Ülkedeki hukukçuların, eğitimcilerin, kilise ve diğer dini cemaatlerin temsilcileri ve insan hakları kuruluşlarının da bu yasağı orantısız ve ayrımcı olarak değerlendirdiklerine değinen Vural, bu meselenin yalnızca Müslümanların sorunu olarak ele alınmaması gerektiğini, hukuk devleti ve temel haklar meselesi olduğunun çok açık bir şekilde görüldüğünün altını çizdi.

Vural, Avusturya İslam Cemaati'nin hukuki değerlendirmeleri, kamuoyuna yönelik açıklamaları ve anayasal başvuru sürecini yakinen takip ederek üzerinde çalıştıklarını söyleyerek, "Biz siyasi karar vericilerle diyalog kanallarını sürekli açık tutmaya çalıştık. Çözüm odaklı bir yol izlemeye gayret ettik. Fakat geldiğimiz noktada maalesef siyaset ve parlamento büyük bir çoğunlukla bu yasakta ısrar etti." ifadelerini kullandı.

Anayasa Mahkemesi'ne gitmekten başka bir çarelerinin kalmadığını ve gerekli bütün hazırlıkları yaptıklarını belirten Vural, en kısa zamanda mahkemeye başvurulacaklarını dile getirdi.

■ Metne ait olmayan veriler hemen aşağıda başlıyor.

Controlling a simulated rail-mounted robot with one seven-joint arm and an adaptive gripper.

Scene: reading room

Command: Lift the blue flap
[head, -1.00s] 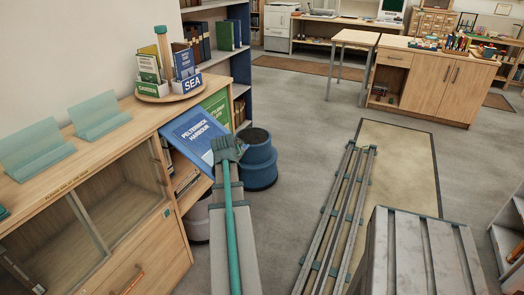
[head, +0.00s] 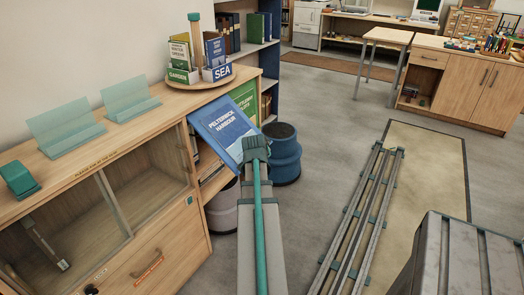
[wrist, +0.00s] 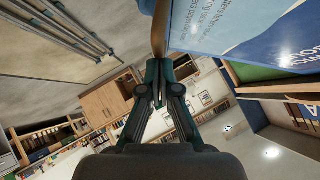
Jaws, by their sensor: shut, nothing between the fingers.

Vural, genel olarak ayrımcı yasakların toplumsal kutuplaşmayı derinleştirdiğini ifade ederek, sözlerini şöyle tamamladı:

"Ön yargıları normalleştirebiliyor. Başörtüsü yasağı gibi sembolik kararlar da Müslümanlara yönelik şüphe ve güvensizliği besleyebiliyor. Bu durum özellikle çocuklar ve gençler üzerinde psikolojik baskı, öz güven kaybı ve dışlanmışlık hissi oluşturabiliyor. Uzun vadede bu toplumsal uyum yerine toplumsal kırgınlığı artırabiliyor. Bunu engellemek için elimizden gelen her şeyi yapmak zorundayız, yapacağız. Zira biz bu toplumun parçasıyız. Bizim üye olarak temel yaklaşımımız yasaklar değil diyalog, dışlama değil, katılım, sembollerle mücadele değil, gerçek sorunlar üzerinde çözüm üretmemiz gerektiği kanaatindeyiz."